Re: BUG #17240: at time zone ... ; wrong result

From
Tom Lane
Date:
PG Bug reporting form <noreply@postgresql.org> writes:
> # select now()
>  , now() at time zone 'America/Los_Angeles' as correct
>  , now() at time zone '-07:00:00' as wrong;

Unfortunately, the pure-numeric syntax for time zone names follows the
POSIX sign convention, which is opposite to the ISO convention used
in pg_timezone_names.utc_offset (and in most other places in Postgres).
So "at time zone '+07:00:00'" is what you needed to write to duplicate
the 'America/Los_Angeles' result.  See

https://www.postgresql.org/docs/current/datatype-datetime.html#DATATYPE-TIMEZONES

Now, if you'd done this:

select ... now() at time zone interval '-07:00:00' as fine

you'd have gotten the ISO sign interpretation.  But an undecorated
literal string defaults to being of type text, meaning you get
the time-zone-name logic path.

The great thing about standards is there are so many to choose from :-(

            regards, tom lane



Re: BUG #17240: at time zone ... ; wrong result

From
Marek Läll
Date:
Hi!

Thank you for your response, Tom.

I have multiple questions/comments but let's start one-by-one.

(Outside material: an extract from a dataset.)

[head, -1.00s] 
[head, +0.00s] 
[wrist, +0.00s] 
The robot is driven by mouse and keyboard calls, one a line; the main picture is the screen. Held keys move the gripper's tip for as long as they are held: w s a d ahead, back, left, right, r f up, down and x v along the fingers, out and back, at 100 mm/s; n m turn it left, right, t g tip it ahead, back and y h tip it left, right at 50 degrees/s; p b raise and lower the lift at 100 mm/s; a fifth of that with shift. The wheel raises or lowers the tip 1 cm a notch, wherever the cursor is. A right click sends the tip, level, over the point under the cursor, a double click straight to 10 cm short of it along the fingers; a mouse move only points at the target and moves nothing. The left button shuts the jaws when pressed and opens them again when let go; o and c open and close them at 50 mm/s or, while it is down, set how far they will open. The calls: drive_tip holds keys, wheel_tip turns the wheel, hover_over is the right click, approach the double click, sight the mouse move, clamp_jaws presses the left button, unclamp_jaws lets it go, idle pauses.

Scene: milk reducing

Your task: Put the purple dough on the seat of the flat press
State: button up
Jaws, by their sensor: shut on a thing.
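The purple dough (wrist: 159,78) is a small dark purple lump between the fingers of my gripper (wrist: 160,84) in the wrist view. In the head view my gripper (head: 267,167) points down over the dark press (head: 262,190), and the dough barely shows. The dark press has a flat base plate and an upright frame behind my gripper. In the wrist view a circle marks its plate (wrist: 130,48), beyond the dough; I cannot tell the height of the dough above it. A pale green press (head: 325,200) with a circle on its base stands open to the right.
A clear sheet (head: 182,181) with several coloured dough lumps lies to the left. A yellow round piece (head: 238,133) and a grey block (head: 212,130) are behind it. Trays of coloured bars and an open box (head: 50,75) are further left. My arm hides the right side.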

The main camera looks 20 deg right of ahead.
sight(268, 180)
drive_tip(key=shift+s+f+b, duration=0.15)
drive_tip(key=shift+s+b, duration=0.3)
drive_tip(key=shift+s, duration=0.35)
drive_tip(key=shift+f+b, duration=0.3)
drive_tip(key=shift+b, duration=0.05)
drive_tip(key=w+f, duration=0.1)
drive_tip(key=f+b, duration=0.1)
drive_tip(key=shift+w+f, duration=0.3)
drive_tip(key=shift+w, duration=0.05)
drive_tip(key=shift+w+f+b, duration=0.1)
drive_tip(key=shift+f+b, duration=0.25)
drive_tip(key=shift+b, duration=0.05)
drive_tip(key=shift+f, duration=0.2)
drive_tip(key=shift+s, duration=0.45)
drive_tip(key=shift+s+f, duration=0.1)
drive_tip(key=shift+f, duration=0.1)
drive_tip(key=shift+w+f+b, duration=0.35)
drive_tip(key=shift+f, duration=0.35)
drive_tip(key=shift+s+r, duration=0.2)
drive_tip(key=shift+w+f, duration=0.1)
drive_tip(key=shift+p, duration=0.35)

POSIX string (syntax) is defined as:
 --> stdoffset[dst[offset][,start-date[/time],end-date[/time]]]

The std string specifies the name of the time zone.
It must be three or more characters long and must not contain a leading colon, embedded digits, commas, nor plus and minus signs.
There is no space character separating the time zone name from the offset, so these restrictions are necessary to parse the specification correctly.

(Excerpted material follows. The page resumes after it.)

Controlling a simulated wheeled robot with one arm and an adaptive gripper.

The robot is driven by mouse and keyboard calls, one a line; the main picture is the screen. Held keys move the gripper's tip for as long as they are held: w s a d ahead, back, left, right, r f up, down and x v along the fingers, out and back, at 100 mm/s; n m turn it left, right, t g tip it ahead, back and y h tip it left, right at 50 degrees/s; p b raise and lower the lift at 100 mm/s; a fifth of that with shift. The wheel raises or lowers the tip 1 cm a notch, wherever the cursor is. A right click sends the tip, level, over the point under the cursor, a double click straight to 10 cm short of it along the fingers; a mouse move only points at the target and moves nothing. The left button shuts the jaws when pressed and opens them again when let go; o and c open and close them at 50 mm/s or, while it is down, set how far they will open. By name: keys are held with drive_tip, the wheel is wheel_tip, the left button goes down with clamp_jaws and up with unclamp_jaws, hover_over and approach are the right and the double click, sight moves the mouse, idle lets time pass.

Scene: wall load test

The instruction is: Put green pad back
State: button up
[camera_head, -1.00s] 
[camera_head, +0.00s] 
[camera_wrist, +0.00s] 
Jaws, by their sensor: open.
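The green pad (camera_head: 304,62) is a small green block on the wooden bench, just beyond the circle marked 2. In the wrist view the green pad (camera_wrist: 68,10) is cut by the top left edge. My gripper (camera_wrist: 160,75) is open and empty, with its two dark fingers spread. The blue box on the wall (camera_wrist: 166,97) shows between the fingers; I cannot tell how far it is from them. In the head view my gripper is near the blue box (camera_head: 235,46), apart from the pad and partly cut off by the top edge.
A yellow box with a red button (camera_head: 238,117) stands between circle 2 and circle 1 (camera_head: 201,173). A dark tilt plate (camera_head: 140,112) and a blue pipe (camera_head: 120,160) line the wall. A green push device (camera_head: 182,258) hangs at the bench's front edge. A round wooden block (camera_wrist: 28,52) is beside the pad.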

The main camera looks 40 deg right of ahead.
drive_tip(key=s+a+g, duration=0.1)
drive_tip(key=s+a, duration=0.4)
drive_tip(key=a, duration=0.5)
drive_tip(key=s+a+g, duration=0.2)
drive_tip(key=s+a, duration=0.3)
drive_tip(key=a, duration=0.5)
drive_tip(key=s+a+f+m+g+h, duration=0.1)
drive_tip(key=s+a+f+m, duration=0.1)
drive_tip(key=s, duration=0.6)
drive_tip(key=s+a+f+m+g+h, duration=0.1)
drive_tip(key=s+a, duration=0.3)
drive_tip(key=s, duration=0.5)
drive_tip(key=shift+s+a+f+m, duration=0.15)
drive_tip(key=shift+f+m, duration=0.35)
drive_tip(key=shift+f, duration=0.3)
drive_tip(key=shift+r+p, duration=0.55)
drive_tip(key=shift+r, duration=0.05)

For "Pacific Time (Canada & US)" aka "America/Los_Angeles" the POSIX version looks like: "PST8PDT,M3.2.0,M11.1.0"


Here are results of experiment:

$ export TZ="PST8PDT,M3.2.0,M11.1.0" ; date --iso-8601=seconds
2021-10-24T12:10:51-07:00   <-- CORRECT

$ export TZ="UTC" ; date --iso-8601=seconds
2021-10-24T19:11:32+00:00   <-- CORRECT

$ export TZ="-07:00" ; date --iso-8601=seconds
2021-10-24T19:11:42+00:00   <-- TZ is IGNORED, because "-07:00" is not valid POSIX syntax

$ export TZ="-0700" ; date --iso-8601=seconds
2021-10-24T19:11:46+00:00   <-- TZ is IGNORED, because "-0700" is not valid POSIX syntax

$ export TZ="-07" ; date --iso-8601=seconds
2021-10-24T19:55:08+00:00   <-- TZ is IGNORED, because "-07" is not valid POSIX syntax

$ export TZ="-07RandomMeaninglessString" ; date --iso-8601=seconds
2021-10-24T19:14:55+00:00   <-- TZ is IGNORED, because "-07RandomMeaninglessString" is not valid POSIX syntax

$ uname -a
Linux 5.10.0-8-amd64 #1 SMP Debian 5.10.46-4 (2021-08-03) x86_64 GNU/Linux


Back to POSTGRES case:
> postgres> select timestamptz'2021-10-01 07:00:00 UTC' at time zone '-07:00' as revers_res2;
>  2021-10-01 14:00:00

The value '-07:00' is not a valid POSIX value but ... Postgres performs the following (as concept):
1) first: reads in the string '-07:00'
2) then: ignores the fact that string '-07:00' is invalid POSIX value
3) then: decides to follow "POSIX sign convention" rules (still ignoring previous fact)
4) and then: applies "POSIX sign convention" rules using invalid POSIX value as input?


Regards
Marek


Kontakt Tom Lane (<tgl@sss.pgh.pa.us>) kirjutas kuupäeval N, 21. oktoober 2021 kell 16:41:
PG Bug reporting form <noreply@postgresql.org> writes:
> # select now()
>  , now() at time zone 'America/Los_Angeles' as correct
>  , now() at time zone '-07:00:00' as wrong;

Unfortunately, the pure-numeric syntax for time zone names follows the
POSIX sign convention, which is opposite to the ISO convention used
in pg_timezone_names.utc_offset (and in most other places in Postgres).
So "at time zone '+07:00:00'" is what you needed to write to duplicate
the 'America/Los_Angeles' result.  See

https://www.postgresql.org/docs/current/datatype-datetime.html#DATATYPE-TIMEZONES

Now, if you'd done this:

select ... now() at time zone interval '-07:00:00' as fine

you'd have gotten the ISO sign interpretation.  But an undecorated
literal string defaults to being of type text, meaning you get
the time-zone-name logic path.

The great thing about standards is there are so many to choose from :-(

                        regards, tom lane


Re: BUG #17240: at time zone ... ; wrong result

From
Tom Lane
Date:
=?UTF-8?Q?Marek_L=C3=A4ll?= <lall.marek@gmail.com> writes:
> POSIX string (syntax) is defined as:
>  --> stdoffset[dst[offset][,start-date[/time],end-date[/time]]]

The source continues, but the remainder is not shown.